On our last day in Oz Linda and Ross showed us round a bit of the local neighbourhood, including the rose garden they used to own, which they hired out for weddings. We took their dog round one of his regular walks, and the wildlife proved obliging again. Kangaroos watched us warily, but the dog is elderly and no threat. He took no notice of the big, slow, lizard that Ross found, which stayed nice and still for photographs. The only drawback of the route was that it was also followed by horse riders, and the evidence of their progress meant that the fly population was numerous, and excessively friendly.

We're really grateful to Linda and Ross for showing us so much of the southern part of WA, and being such kind and generous hosts. Now it was time to tear ourselves away and head to the airport and home via Manchester, arriving early on an October morning. It may prove to be a bit of a shock to the system.

Sunset over the lake from our room at Rottnest. Wind turbine provides power for the desalination plant for the island:


One of the magpies that come when called by Ross, they will feed from his fingers:


Not a bad bird to have nicking your flowers - an Australian Ringneck parrot, known as a 28 because of its call:


Kangaroo keeping watch on us:


Final pic of Aussie wildlife, a Western Blue-tongue Lizard (he seems to have lost a bit of his tail):


Nearly done!

Tuesday 30th September - We're on Rottnest Island a few miles offshore from Perth getting out of Linda and Ross's hair and having some R&R in a Premium Lakeside room at Rottnest Lodge. The advertised internet connection at the hotel has just been taken out to be replaced by a wifi network - unfortunately Telestra have connected the optical fibre but permission has not yet been obtained to install the wifi equipment in the historical part of the hotel. So I'm sitting outside in the shopping area where there is free wifi and a very noisy crow, which has just left a large deposit a few feet from where I'm sitting - first world problems!

After being shown Perth by Linda and Ross, and returning the van, we went with Linda for three nights in a chalet near Dunsborough in the Margaret River wine region. By chalet think Swiss alps rather than British beach - two double bedrooms each with its own bathroom, huge lounge/diner/kitchen with log stove (which we needed, it was cold the first night). We had a great time looking round the scenery, wineries, craft galleries etc., and finished with a great walk around Cape Naturaliste lighthouse. We saw distant whales, lizards small and large, a snake which was too quick for my camera and a swarm of bees which we gave due respect and a wide berth.

Returning on AFL Grand Final day I managed to catch the second half with Ross to explain what was going on - which was that Hawthorn (his late Dad's favourite team) were thrashing Sydney Swans, and it continued completely one-sided.

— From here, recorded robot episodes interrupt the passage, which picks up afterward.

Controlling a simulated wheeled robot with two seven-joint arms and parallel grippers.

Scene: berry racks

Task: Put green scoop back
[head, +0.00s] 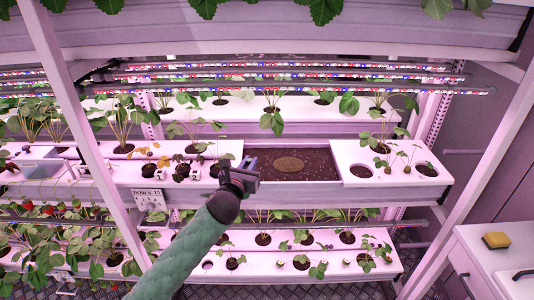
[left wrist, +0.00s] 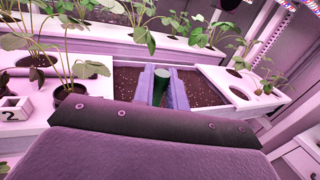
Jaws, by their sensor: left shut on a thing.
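My left gripper (head: 246,176) reaches in from below to the left edge of an open soil bed (head: 326,175) in the middle shelf. In the left wrist view its two fingers (left wrist: 161,92) are shut on a dark green handle (left wrist: 161,78), which looks like the green scoop's. The rest of the scoop is hidden, and I cannot make it out in the head view. The soil bed also shows behind the fingers in the left wrist view (left wrist: 204,88). A round, lighter patch (head: 289,164) lies in the soil. My right gripper is not in view.
White planting panels (head: 405,158) with seedlings flank the bed. Small numbered blocks and pots stand on the left panel, and a sign (head: 149,199) hangs below it. LED bars (head: 300,78) run above. A yellow sponge (head: 496,240) lies on the right counter.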

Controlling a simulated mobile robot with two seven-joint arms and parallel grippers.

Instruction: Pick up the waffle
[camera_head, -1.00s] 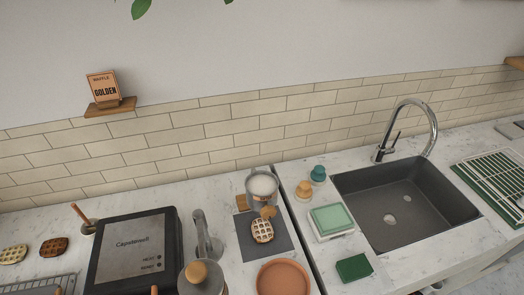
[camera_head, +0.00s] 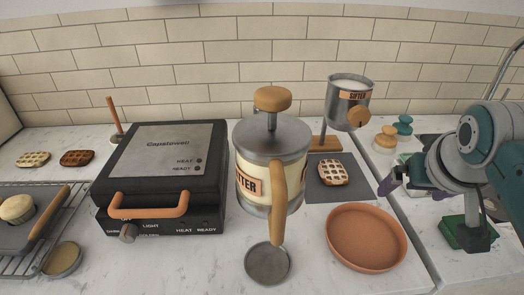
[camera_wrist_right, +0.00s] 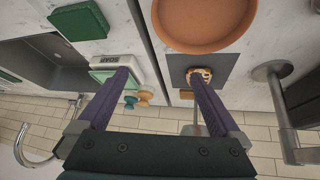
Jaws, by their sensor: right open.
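A golden waffle (camera_head: 332,173) with a grid pattern lies flat on a dark grey mat (camera_head: 317,191) on the counter. Part of it shows in the right wrist view (camera_wrist_right: 204,73), beside one finger. Two more waffles lie at the far left, a pale one (camera_head: 33,159) and a browner one (camera_head: 77,158). My right gripper (camera_head: 412,186) is to the right of the mat, apart from the waffle. In the wrist view its purple fingers (camera_wrist_right: 157,76) are spread with nothing between them. My left gripper is not in view.
A terracotta dish (camera_head: 366,237) stands in front of the mat. A sifter (camera_head: 349,100) on a wooden stand is behind it. A batter dispenser (camera_head: 270,165) and a black waffle maker (camera_head: 160,172) stand to the left. A green sponge (camera_head: 462,235) is below my right arm.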

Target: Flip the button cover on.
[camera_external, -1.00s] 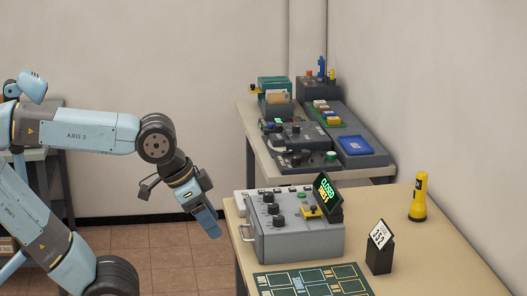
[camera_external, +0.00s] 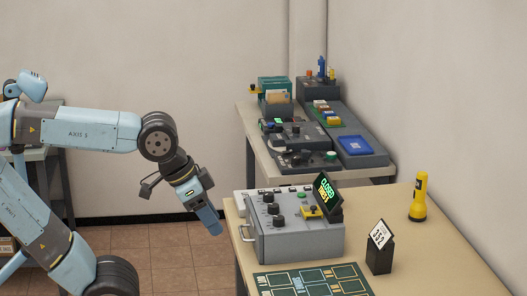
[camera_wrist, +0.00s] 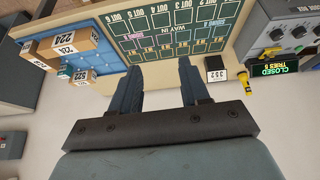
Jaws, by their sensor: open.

It ended with Hawthorn winning by 21.11.137 to 11.8.74, which is comprehensive, and pleasing to Ross as he had $10 on them at 2.5 to 1, not bad odds for a two horse race. The next day we visited a very high class craft market at the University of Western Australia, where we completed our present shopping, and then had a walk round Lake Monger to tick black swans off our must see list.

The next day wee went down to Freo (Freemantle) to board the fast ferry for a bouncy 30 min trip to Rottnest Island. Rotto (as it is inevitably known) is a beautiful small island (11km long by 4.5km wide) with no cars, but lots of hire bikes and a hop-on/hop-off bus running around the coast. It's usually a peaceful, mainly family, destination except for one week in the year when school-leavers gather to get blotto on Rotto - not what we were aiming for. We avoided any stress from biking and did a couple of nice walks where we encountered virtually no other people but did get to see a lot of wildlife, including great birds, very fast lizards, and a large (1.5m) highly venomous snake - which we kept well clear of.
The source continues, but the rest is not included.